Re: different results for similar shape

Posted: 27 Mar 2022
by Identity-Letters
using KO 1.11 and Glyphs 3.0.5 (3120)

Re: different results for similar shape

Posted: 27 Mar 2022
by Identity-Letters
just decomposed these elements. now everything works as expected.

Re: different results for similar shape

Posted: 21 Apr 2022
by Tim Ahrens
Sorry about this! Not sure whether it was caused by the fact that you had components. Composites are generally supported by KO. Can you still reproduce the problem (using an old file)?

My feeling is that you made edits to the font while Kern On was running, and Kern On did not properly update the internal engine. Sorry, this is something I need to look into in more detail. Certain types of edits are not immediately reflected, sometimes you need to close and re-start Kern On to make sure it has the correct shapes internally.

Re: different results for similar shape

Posted: 24 May 2022
by Kostas
I purchased KO yesterday and I started trying it and I am observing the same exact issue with the doublequotes (left and right) clashing with all the glyphs to their left side and not following the model of the singlequotes.

Re: different results for similar shape

Posted: 24 May 2022
by Tim Ahrens
Hello Kostas, would you mind sending me the .glyphs file? Then I can have a closer look, and hopefully find the root of the problem. Thanks!

Re: different results for similar shape

Posted: 20 Sep 2022
by chrisjansky
Hello Tim, I think I have a very similar problem with comma/quotesinglbase.

Whilst KO is running everything seems ok, but once I click "Kern On" to generate all kerning pairs and open the file again, some kerns are completely off and from what I can see are compressed into odd groups (like comma and 7 together etc.)

I'll send you the problematic .glyphs file right away.

Thanks,
Christian

Re: different results for similar shape

Posted: 20 Sep 2022
by Tim Ahrens
Thanks for sending the file.

The second pair in your example is a-quotesinglbase. This pair is not in Kern On’s internal list of pairs, it is simply not in the system. As you can see, none of the “Model”, “Auto”, “Ind[ependent]” buttons are activated. Kern On thinks a-quotesinglbase will never be used, this is why it may get a strange value after decomposition. I know KO is a bit radical in this respect; I will try to tweak the class generation system so as to respect “non-existing” pairs somewhat.

If a-quotesinglbase is important to you then you can explicitly activate it by clicking the “Auto” button. This makes it a “user-set autopair”. As a result, it will be autokerned, and a-quotesinglbase will be considered a relevant pair by the class generation system.
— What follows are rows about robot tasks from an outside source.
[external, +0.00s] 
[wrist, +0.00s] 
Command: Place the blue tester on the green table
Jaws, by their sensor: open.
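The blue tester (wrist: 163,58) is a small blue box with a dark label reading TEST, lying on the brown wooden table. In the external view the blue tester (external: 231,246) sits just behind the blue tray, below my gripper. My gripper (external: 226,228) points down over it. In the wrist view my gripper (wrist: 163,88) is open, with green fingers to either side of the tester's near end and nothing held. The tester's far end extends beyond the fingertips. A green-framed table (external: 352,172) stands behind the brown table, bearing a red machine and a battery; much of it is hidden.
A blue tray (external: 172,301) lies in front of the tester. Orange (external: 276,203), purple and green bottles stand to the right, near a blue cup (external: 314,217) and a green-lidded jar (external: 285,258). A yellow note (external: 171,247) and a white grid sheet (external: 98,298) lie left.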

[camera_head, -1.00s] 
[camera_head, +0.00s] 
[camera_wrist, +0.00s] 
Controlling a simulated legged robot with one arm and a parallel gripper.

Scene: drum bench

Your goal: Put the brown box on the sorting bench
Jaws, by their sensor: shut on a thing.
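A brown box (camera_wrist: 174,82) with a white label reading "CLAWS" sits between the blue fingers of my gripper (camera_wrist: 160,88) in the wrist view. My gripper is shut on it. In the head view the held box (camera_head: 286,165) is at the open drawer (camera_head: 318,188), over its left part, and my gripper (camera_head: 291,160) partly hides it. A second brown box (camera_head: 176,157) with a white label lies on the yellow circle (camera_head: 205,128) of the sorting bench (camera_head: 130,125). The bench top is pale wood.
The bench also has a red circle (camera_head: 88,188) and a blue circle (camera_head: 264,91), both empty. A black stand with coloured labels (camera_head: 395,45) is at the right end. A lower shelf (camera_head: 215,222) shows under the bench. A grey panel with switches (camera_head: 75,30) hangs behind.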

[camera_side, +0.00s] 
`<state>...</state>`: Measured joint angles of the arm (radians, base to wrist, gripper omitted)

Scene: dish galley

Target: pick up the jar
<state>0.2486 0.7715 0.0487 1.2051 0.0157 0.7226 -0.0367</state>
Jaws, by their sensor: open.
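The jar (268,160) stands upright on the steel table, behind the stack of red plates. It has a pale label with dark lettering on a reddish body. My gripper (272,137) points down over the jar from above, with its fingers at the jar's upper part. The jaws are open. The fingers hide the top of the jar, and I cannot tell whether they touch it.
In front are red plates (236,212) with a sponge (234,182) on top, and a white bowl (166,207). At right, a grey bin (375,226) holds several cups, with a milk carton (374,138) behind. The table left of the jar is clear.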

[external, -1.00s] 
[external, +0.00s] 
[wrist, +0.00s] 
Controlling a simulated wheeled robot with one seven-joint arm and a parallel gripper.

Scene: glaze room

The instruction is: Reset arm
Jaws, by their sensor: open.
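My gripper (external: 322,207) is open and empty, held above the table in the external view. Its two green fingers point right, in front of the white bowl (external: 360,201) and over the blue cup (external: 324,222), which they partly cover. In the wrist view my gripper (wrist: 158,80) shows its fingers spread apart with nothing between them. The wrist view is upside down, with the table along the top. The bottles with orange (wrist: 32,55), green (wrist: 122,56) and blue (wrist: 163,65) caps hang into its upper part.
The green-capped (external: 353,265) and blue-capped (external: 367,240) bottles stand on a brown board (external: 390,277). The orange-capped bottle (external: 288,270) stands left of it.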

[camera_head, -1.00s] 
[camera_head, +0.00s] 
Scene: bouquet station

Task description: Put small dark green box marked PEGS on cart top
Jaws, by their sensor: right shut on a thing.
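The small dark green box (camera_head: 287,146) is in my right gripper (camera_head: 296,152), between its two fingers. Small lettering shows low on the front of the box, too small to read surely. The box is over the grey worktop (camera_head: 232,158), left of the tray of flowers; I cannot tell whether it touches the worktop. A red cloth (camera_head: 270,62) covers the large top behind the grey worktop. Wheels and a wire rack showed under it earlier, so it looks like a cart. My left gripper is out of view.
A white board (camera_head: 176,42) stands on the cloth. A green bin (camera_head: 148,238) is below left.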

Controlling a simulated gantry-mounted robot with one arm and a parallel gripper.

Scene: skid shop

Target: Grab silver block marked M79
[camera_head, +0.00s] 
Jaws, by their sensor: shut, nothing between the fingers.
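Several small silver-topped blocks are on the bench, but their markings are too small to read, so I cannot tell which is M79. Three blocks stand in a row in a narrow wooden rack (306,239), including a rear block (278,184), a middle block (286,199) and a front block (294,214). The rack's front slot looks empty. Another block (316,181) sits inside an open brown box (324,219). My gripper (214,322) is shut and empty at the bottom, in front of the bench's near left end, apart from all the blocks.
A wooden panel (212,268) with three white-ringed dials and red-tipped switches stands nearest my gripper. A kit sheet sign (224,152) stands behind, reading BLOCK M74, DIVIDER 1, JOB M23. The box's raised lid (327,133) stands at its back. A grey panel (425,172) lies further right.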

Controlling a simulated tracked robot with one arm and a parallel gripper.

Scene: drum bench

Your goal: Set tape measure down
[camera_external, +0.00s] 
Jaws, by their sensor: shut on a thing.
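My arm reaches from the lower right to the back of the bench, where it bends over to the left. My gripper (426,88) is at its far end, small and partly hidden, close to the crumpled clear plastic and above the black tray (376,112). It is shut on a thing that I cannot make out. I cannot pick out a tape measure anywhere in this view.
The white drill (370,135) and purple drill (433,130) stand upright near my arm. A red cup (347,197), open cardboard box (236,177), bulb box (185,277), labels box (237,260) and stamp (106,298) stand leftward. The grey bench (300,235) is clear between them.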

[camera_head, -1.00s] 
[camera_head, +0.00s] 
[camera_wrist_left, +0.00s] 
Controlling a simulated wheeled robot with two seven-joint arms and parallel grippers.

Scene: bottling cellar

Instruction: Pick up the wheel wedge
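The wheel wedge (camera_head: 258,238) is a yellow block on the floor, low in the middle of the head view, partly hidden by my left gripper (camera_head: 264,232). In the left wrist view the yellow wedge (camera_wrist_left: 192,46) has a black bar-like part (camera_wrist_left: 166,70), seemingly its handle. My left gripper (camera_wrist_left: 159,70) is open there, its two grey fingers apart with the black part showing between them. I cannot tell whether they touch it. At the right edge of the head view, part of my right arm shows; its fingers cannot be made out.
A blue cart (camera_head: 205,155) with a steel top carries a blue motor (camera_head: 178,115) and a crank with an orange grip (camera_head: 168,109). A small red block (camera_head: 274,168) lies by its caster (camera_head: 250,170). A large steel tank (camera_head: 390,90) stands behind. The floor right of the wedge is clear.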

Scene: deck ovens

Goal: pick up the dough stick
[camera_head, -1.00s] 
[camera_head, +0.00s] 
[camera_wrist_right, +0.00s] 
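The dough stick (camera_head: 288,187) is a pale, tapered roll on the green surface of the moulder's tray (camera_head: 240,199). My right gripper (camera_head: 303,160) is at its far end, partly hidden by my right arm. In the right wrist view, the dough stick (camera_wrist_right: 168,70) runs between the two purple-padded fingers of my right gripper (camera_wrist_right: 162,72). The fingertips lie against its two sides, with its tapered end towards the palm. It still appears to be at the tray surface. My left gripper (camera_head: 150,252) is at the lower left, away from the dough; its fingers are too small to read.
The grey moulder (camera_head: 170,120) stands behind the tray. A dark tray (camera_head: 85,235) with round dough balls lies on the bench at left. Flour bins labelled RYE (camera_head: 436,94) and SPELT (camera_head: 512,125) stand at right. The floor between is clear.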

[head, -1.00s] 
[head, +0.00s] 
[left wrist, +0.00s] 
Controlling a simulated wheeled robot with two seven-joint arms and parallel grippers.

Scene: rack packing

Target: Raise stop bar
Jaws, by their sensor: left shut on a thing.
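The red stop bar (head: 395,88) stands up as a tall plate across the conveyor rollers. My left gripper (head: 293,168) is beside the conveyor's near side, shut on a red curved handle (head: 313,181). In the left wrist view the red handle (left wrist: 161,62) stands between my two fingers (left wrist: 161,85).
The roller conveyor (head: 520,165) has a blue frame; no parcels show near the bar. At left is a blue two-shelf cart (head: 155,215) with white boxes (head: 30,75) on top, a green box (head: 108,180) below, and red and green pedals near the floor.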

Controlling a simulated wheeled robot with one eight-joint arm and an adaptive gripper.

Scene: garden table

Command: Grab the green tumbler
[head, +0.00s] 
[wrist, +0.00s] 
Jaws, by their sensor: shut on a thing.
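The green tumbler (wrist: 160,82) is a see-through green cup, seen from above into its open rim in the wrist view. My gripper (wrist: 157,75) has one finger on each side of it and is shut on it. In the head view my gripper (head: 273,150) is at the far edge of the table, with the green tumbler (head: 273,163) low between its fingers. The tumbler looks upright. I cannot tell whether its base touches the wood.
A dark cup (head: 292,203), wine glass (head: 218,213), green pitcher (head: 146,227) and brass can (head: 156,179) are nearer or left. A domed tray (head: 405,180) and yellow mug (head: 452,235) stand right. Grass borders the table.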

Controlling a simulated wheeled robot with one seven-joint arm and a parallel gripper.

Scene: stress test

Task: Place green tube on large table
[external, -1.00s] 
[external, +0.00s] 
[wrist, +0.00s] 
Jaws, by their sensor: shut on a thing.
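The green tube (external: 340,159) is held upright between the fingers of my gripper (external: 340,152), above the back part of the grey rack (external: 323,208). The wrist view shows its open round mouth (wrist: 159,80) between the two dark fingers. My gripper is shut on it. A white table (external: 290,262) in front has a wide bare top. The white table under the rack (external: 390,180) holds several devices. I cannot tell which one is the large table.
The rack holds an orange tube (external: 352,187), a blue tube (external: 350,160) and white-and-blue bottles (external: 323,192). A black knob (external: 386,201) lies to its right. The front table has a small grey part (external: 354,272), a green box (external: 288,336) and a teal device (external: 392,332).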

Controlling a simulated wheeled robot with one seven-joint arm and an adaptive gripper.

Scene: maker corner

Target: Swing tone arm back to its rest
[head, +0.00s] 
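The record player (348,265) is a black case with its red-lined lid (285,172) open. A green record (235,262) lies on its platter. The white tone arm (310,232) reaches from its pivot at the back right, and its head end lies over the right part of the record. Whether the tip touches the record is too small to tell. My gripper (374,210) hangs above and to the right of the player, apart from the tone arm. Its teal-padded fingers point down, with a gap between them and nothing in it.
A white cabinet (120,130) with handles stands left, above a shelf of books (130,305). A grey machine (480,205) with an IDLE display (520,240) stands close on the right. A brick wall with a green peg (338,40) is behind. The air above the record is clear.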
Do you think a-quotesinglbase is generally relevant, and should be included by default? I am open to discuss this (and add it to the built-in list of pairs if necessary).
Screenshot 2022-09-20 at 14.54.26.png
Screenshot 2022-09-20 at 14.54.26.png (542.1 KiB) Viewed 26223 times

Re: different results for similar shape

Posted: 20 Sep 2022
by Tim Ahrens
Btw, this is one of the sources I used when compiling the list of pairs:
https://en.wikipedia.org/wiki/Quotation ... mary_table

As you can see, quotesinglbase doesn’t seem to be used as a closing quotation mark for any Latin-based language. If there is something I missed I’m happy to learn about it, though.

Re: different results for similar shape

Posted: 20 Sep 2022
by chrisjansky
Thanks for the quick reply, Tim.

Yes, I agree that "a-quotesinglbase" is not a real use-case and thus I am completely fine it being left out/ignored by KO. The problem is when these "nonexistent" pairs get faulty kerning as shown—I had the same problem earlier today with "emdash-eogonek" which is arguably a real combination and tried fixing it by specifically assigning it an "Model = 0" combination.

Might it be the case that some of the models contradict each other? It worries me that the kerning engine generates values that make the glyphs collide and assigning all such combinations as "Auto/Model" to make then unkerned doesn‘t seem feasible.

Re: different results for similar shape

Posted: 20 Sep 2022
by Tim Ahrens
chrisjansky wrote: 20 Sep 2022 "emdash-eogonek" which is arguably a real combination
I don’t think it is, as eogonek does not occur at the beginning of words.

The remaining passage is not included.